# Goal:
Wherever the word "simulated" appears in the entries, copy the whole line.

# Data to process:
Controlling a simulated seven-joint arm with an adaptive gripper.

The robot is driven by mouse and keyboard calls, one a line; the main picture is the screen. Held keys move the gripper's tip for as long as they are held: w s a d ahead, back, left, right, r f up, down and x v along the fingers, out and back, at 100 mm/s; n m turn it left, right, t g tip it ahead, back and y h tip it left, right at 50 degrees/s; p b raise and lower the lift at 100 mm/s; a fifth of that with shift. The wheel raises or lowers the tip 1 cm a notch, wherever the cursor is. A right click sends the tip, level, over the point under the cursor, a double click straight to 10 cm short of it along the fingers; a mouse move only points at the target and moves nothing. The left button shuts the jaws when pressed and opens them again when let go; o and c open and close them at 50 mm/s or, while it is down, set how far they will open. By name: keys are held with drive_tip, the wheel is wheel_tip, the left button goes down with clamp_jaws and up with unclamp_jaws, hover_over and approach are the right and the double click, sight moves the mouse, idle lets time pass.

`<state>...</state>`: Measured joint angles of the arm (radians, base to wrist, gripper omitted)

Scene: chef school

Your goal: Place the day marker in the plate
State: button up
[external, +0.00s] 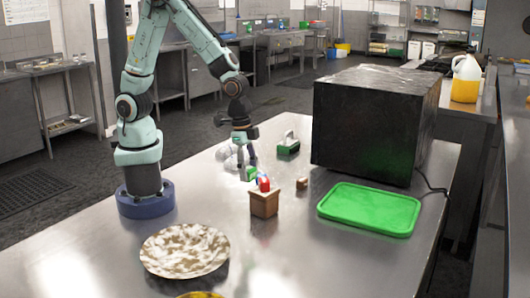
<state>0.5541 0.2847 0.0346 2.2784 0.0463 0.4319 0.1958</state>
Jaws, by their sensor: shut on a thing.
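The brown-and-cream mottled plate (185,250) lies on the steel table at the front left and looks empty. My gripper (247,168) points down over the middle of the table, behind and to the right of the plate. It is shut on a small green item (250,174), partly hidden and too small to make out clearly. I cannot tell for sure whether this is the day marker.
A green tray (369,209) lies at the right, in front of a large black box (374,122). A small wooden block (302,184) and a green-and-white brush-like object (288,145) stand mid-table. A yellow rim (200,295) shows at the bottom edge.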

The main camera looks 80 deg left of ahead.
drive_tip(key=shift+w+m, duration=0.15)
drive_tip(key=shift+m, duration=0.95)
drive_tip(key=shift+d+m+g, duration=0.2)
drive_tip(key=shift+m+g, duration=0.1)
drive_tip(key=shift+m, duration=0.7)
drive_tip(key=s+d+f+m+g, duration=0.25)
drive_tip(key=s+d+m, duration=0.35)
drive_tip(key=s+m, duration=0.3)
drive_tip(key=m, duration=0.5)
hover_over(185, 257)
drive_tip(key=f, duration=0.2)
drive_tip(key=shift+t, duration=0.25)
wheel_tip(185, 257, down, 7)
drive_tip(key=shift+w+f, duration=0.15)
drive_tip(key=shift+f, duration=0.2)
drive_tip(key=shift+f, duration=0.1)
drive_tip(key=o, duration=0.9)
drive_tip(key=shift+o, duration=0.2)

* * *

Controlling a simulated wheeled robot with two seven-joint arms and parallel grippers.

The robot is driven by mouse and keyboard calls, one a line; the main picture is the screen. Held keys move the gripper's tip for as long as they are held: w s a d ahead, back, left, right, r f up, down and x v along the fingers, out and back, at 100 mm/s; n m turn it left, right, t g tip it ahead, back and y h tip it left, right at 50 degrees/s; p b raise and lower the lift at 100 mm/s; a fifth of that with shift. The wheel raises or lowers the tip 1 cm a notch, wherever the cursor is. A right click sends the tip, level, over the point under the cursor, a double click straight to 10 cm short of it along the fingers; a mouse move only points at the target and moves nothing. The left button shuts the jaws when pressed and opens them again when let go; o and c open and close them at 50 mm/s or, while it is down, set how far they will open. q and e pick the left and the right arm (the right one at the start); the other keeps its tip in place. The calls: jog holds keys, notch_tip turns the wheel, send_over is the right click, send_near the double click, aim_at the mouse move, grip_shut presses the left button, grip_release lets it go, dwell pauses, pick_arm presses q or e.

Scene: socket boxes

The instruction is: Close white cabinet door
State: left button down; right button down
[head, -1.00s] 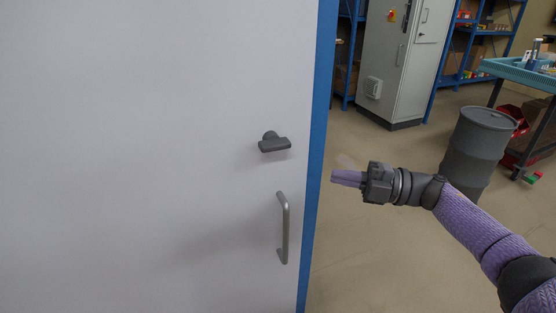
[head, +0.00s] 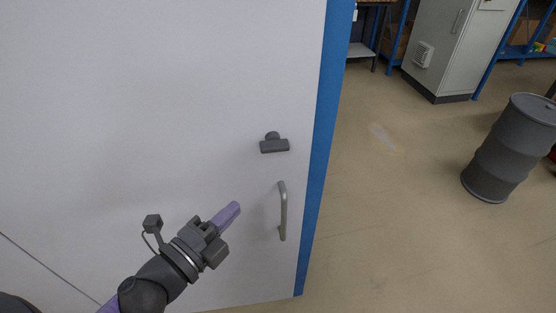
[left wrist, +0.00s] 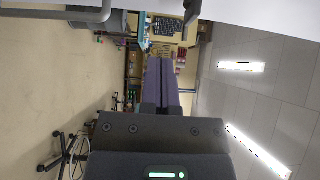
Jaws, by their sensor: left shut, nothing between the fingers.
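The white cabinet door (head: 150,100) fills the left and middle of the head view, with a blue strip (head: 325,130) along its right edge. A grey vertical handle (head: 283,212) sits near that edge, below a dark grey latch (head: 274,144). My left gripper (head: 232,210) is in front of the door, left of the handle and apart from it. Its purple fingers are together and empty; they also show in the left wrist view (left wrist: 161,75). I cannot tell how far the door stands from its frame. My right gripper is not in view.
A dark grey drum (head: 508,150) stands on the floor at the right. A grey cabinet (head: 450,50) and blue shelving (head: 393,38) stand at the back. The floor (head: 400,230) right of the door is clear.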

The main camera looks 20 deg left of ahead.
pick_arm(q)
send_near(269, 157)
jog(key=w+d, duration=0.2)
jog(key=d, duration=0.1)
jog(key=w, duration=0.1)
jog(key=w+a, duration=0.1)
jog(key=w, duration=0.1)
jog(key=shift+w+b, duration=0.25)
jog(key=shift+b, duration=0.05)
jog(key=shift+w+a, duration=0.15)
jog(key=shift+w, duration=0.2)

---

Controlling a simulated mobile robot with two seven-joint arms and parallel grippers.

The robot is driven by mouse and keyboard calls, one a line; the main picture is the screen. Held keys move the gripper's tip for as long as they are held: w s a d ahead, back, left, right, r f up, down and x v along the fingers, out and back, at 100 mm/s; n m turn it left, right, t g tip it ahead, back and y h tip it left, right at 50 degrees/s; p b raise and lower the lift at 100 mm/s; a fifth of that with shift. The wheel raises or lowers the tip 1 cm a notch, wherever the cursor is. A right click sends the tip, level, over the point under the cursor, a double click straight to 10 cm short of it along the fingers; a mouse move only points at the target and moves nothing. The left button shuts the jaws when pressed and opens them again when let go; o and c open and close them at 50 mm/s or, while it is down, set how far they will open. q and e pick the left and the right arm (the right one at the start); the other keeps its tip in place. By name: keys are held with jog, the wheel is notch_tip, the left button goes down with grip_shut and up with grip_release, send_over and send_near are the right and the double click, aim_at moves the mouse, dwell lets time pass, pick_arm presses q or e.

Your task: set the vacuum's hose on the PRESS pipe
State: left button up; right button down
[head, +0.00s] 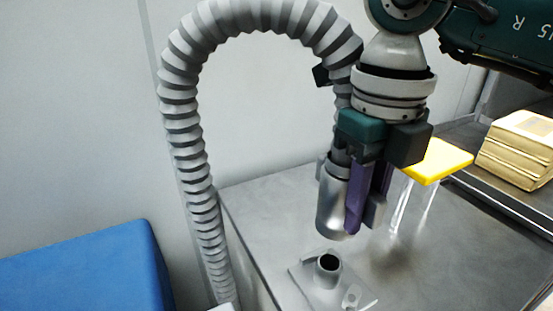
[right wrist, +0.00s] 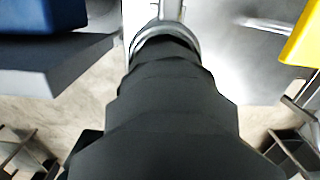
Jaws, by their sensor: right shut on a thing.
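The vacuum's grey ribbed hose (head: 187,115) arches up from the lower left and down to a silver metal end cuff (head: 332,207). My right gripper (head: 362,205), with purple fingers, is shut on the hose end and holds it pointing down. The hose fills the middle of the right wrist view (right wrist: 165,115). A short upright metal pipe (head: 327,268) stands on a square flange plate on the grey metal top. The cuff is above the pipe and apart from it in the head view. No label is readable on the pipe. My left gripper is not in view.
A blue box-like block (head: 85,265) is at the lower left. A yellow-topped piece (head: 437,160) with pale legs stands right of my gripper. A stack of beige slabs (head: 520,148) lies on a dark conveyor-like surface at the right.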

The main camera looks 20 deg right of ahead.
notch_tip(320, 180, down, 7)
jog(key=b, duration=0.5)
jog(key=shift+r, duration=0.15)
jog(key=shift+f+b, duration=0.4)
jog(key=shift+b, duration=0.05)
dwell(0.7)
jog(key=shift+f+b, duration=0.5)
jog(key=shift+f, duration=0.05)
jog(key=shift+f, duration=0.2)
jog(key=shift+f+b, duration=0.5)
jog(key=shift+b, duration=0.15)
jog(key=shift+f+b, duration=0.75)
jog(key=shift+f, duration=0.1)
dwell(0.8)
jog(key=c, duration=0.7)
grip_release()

# Correct output:
Controlling a simulated seven-joint arm with an adaptive gripper.
Controlling a simulated wheeled robot with two seven-joint arms and parallel grippers.
Controlling a simulated mobile robot with two seven-joint arms and parallel grippers.

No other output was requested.